MOKENA, ILL. – David Wexler, VP and co-founder of The Little Guys Home Technology, recalled how his company’s name and raison d’être was cemented the first weekend it opened.
“An older couple came in and said, ‘We’re tired of doing business with the big guys; we want to do business with the little guys.’”
For the next two decades he and his wife, president and co-owner Evie Wexler, have filled that role by offering the kind of friendly, knowledgeable and personalized service that greater Chicagoland customers can’t find at larger competitors.
“It’s always about service, comfort level and making customers happy,” explained Wexler, who provides everything from home theater to whole-home control for businesses and residences from a 10,000-square-foot showroom, here.
Key brands include Sony, Integra, Sonance, Golden Ear, Klipsch, Lenbrook/NAD and Bluesound, with whom The Little Guys has forged close ties. Indeed, Wexler attributes his longevity to the loyal support of his vendors, along with a crackerjack team of salesmen- designers, programmers, installers and a visionary operations chief – Tom Gunnison – to whom manufacturers bring products for alpha testing.
The company further staked its claim by hosting a weekly radio show on Sunday mornings, on which Wexler would interview industry guests, take audience questions, and tackle home technology topics.
The Little Guys is also active in the Home Technology Specialists of America buying group (HTSA), where it is a longtime member.
The result is a $4 million operation whose reputation and industry-standing far exceeds its size.
Wexler learned the business at Musicraft, a local stereo chain where he started as a part-time stock boy and left 24 years later as its operations head.
Seeing an opportunity in higher-end products and custom installation, he started The Little Guys in 1994 in a 6,000-square-foot showroom in Glenwood, Ill., with Musicraft co-worker Evie, her brother Paul, and Jon Zabel, now sales director at CI distributor AVAD.

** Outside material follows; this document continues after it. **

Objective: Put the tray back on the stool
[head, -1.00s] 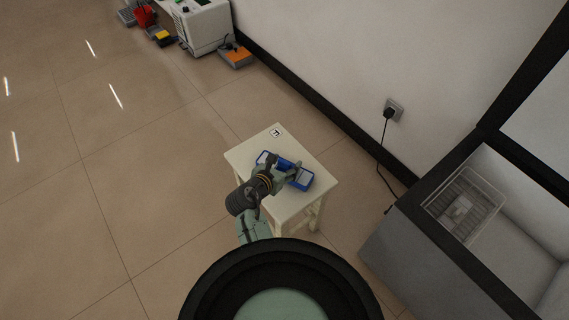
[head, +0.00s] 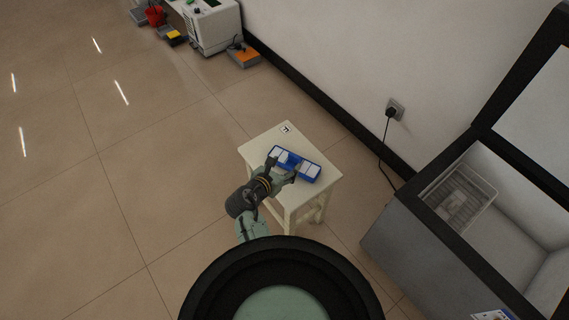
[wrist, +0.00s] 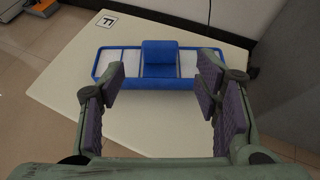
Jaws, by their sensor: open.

The model worked. The fledgling business expanded its footprint to 13,000 square feet, then to 19,000 square feet, and the couple would eventually by out their partners.
“Times were great back then,” Wexler reflected. “Everyone was up 50, 60 percent, and it was all about growth and expansion. Looking back, you realize that we couldn’t all have been that good, and that the boom times were built on lies and deception.”
Indeed, the recession would hit The Little Guys hard as new construction slowed and even the company’s higher-income clientele pulled back. “It scared everybody, and no one was infallible,” he said. “Even some unbelievably amazing businesses like Flanner’s, HiFi House and United Audio went away. These were good, smart business people who did everything right.”
The Wexlers themselves survived the downturn by becoming “way leaner and cleaner,” although it took some drastic actions to do so. Staff was cut by more than half to 20 employees; the business moved to a smaller, albeit better-situated showroom near Interstate 80; the radio show was put on hiatus; and lowend products were jettisoned.
“My wife says I’m still a peddler at heart, and it took some time to get comfortable letting business walk out the door,” Wexler noted. “But we’re not the place for a $49 bracket or a 32-inch TV.”
Instead, all but one of the showroom’s TV displays are 4K models, and demand is returning for the company’s “bread-and-butter” $10,000 to $100,000 jobs.
Wexler said Ultra HD has been a godsend to the recovery – “We’re actually selling some TVs and not losing money on them” – while innovations like Dolby Atmos and hi-res music are helping to revive high-performance audio.
That said, “You can’t make a living selling products anymore, that’s over,” he noted. “There’s an infinite amount of product and a finite amount of labor, and your living comes from service and support.”
To that end, The Little Guys’ installs upwards of 85 percent of what it sells, and drives those sales through state-of-the-art vignettes and demo rooms – including the first Lenbrook Digital Music Experience Center, a $28,000 pre-packaged shop crammed into 475 square feet.
“It still comes down to the art of the demo,” Wexler said, “and making people happy.”